The arrival of new mobile technologies does indeed create the opportunity to extend these principles of a more advanced, more complex, more secure eGovernment to mobile use. The possibilities are there though we do have reasons to be cautious about the realistic prospects of complex and expensive mobile technology. The fact that people can access highly elaborate information and can conduct complex transactions over their phone, does not necessarily mean that they would.
I would be out of place to dampen the enthusiasm of the promoters of new technologies and services and I for one would be the most enthusiastic client of these. It will take some shifting of today’s goalposts however before we can see the barriers of affordability and the adaptability of the medium itself to attract take-up of any meaningful substance.
It is in this context that we have to plot the future of mGovernment. Just because one may have the capacity to fill out tax forms over their mobile phone, does not necessarily mean that one would want to do that. It is one thing to move away from conventional paper processes of business and another thing altogether to try to adapt complex transactions to the size of the delivery channel you happen to be using.
Availability is necessary for take-up but availability is not in and of itself a cause of take-up.
This reflection, I am sure, is not only a matter of interest for Governments and public authorities; it is also a reflection of all potential content providers and creators that must assess the viability of the media they choose well before they mail their message.

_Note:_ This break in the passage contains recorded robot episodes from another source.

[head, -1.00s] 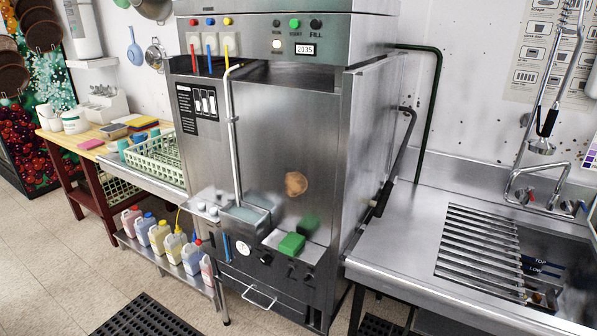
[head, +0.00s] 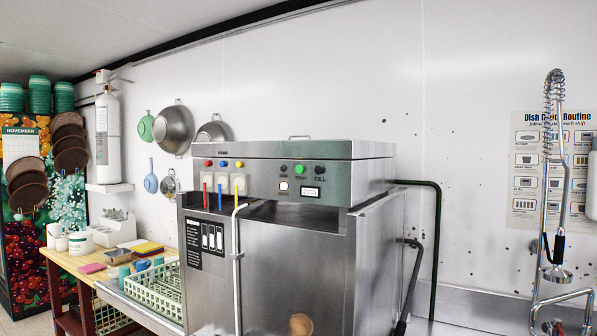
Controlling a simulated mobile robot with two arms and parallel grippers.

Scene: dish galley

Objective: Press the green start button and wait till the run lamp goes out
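The green start button (head: 299,169) is on the front control panel of the steel dish machine (head: 290,270), between a small dark round fitting (head: 283,169) on its left and a black knob (head: 319,170) on its right. A pale, bright square lamp (head: 283,186) sits below the dark fitting, beside a small numeric display (head: 310,192). The labels are too small to read surely, so I cannot tell which fitting is the run lamp.
A green dish rack (head: 155,292) stands on the ledge left of the machine. A wooden table (head: 80,265) with tubs is farther left. Pans (head: 174,128) hang on the wall. A spray tap (head: 556,200) stands at the right. A dark green pipe (head: 437,240) runs beside the machine.

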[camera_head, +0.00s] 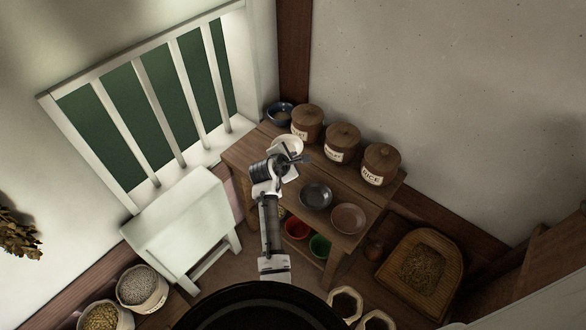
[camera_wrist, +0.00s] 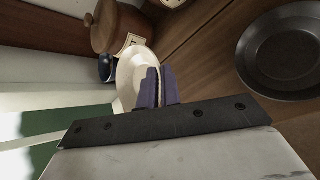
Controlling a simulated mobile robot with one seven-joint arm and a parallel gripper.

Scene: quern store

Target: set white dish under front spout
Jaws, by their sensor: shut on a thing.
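The white dish (camera_head: 289,143) is at the back left of the wooden table, in front of the lidded jars. My gripper (camera_head: 296,157) is at its near side and partly covers it. In the wrist view the fingers (camera_wrist: 158,87) are shut on the rim of the white dish (camera_wrist: 128,77). Whether the dish rests on the table or is lifted cannot be told. I cannot make out a front spout in either view.
A dark grey dish (camera_head: 316,195) and a brown dish (camera_head: 348,218) stand on the wooden table (camera_head: 262,137). Several lidded jars (camera_head: 342,142) line its back, with a blue bowl (camera_head: 279,113) at the corner. Red (camera_head: 297,228) and green (camera_head: 320,245) bowls sit below.

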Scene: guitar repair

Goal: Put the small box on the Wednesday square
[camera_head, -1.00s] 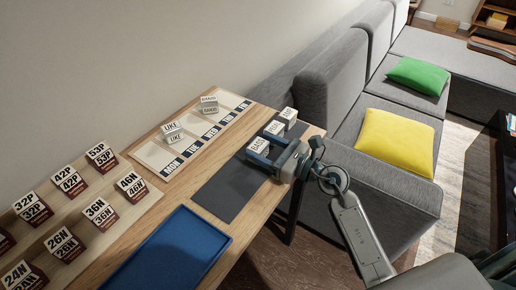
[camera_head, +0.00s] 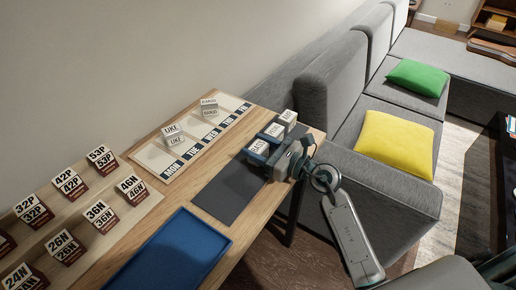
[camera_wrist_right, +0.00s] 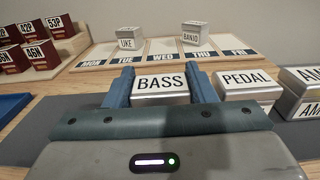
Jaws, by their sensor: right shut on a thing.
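My right gripper (camera_head: 266,156) is shut on the white BASS box (camera_wrist_right: 161,84), one blue finger on each side of it. The box is at the dark mat; whether it touches the mat is hidden. The day board (camera_head: 157,158) lies along the wall, labelled MON to FRI. Its Wednesday square (camera_head: 193,123) is bare, between the UKE box (camera_head: 174,136) on Tuesday and the BANJO box (camera_head: 209,108) on Thursday. The WED label (camera_wrist_right: 165,57) shows beyond the held box in the right wrist view. My left gripper is not in view.
The PEDAL box (camera_wrist_right: 247,86) and an AMP box (camera_head: 289,117) stand right beside the held box on the dark mat (camera_head: 228,192). A blue tray (camera_head: 180,248) lies nearer. Several labelled tags (camera_head: 69,183) stand on a wooden rack at left. The sofa (camera_head: 345,82) is right of the table.

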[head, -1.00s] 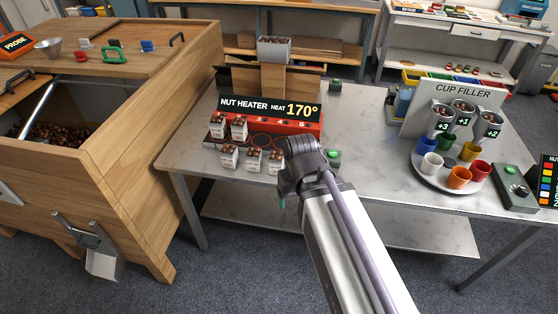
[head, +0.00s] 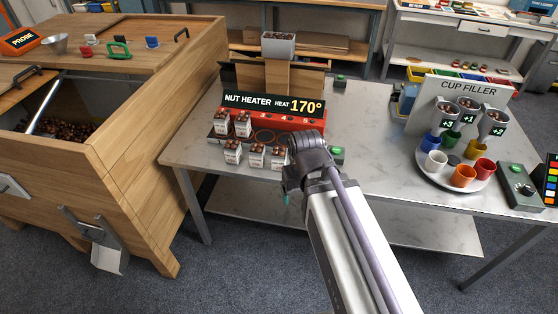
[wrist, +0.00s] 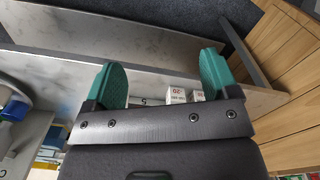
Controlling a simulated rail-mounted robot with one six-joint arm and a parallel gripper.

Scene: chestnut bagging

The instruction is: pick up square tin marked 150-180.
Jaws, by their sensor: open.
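Several white square tins of chestnuts stand on the nut heater in the head view, including a back left tin (head: 222,127), a back right tin (head: 243,129), a front left tin (head: 233,157), a front middle tin (head: 257,160) and a front right tin (head: 279,162). Their markings are too small to read there, so I cannot tell which is 150-180. In the wrist view my gripper (wrist: 163,78) is open and empty, with two teal fingers apart. White tins (wrist: 177,96) show beyond its palm edge, partly hidden; their print is not clearly legible. The arm mostly hides my gripper in the head view.
The nut heater (head: 275,109) reads 170°. A round tray (head: 429,178) of coloured cups stands below the cup filler (head: 466,88) at right. A wooden chestnut bin (head: 130,160) stands left of the table (head: 375,130). Clear tabletop lies between heater and cups.

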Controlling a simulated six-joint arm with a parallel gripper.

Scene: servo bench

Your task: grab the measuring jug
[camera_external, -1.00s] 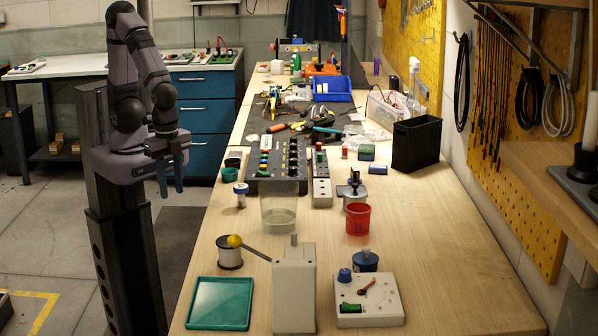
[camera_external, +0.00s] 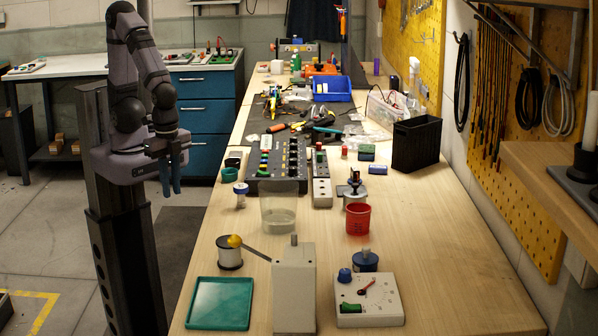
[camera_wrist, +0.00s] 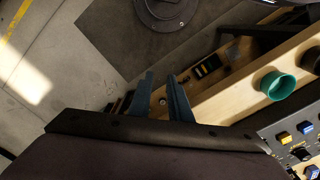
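A clear, see-through jug (camera_external: 279,212) with a greyish lower part stands upright on the bench, just in front of the black mixer-like panel. It looks like the measuring jug. My gripper (camera_external: 170,187) hangs off the bench's left side, to the left of the jug and well apart from it. Its two blue fingers point down. In the wrist view the fingers of my gripper (camera_wrist: 160,78) stand apart with nothing between them. The jug is not visible in the wrist view.
A red cup (camera_external: 357,219) stands right of the jug. A teal cup (camera_wrist: 278,86) stands near the bench's left edge.

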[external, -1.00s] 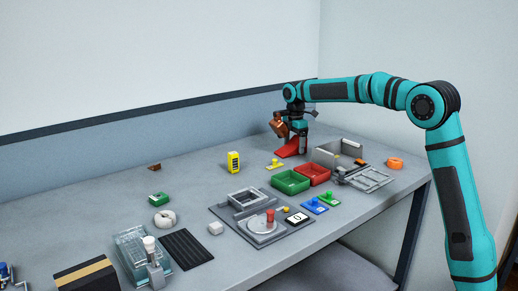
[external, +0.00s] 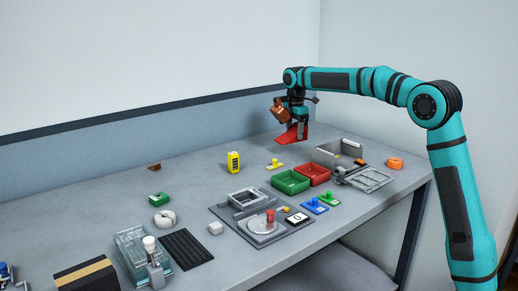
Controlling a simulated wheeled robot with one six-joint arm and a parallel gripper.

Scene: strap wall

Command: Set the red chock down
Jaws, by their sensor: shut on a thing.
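The red chock (external: 287,137) is a wedge-shaped red block at the far right part of the bench, with its thin end to the left. My gripper (external: 299,126) points down and is shut on the chock. The chock appears held a little above the bench top, behind the trays; the exact gap beneath it is hard to tell. The fingertips are small and partly hidden in this view.
A green tray (external: 290,181) and a red tray (external: 315,174) stand in front of the chock. A yellow piece (external: 274,165) lies nearby, with a yellow block (external: 233,162) farther left. A grey open box (external: 343,153) is to the right. The back-left bench is mostly clear.

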Academics teach us that the medium is the message. SMS is carrying in brief, swift and simple words what bureaucrats fussed over in ceremony and jargon – allowing us as a Government (or perhaps making us, whether we like it or not) speak the new favourite language of our customers. ‘If it takes more than 160 characters to say something, it probably is not worth saying it.’ Perhaps it is a bit too early to forget that useful lesson we are only just learning to try to stuff on a mobile phone what perhaps would fit better on a web site.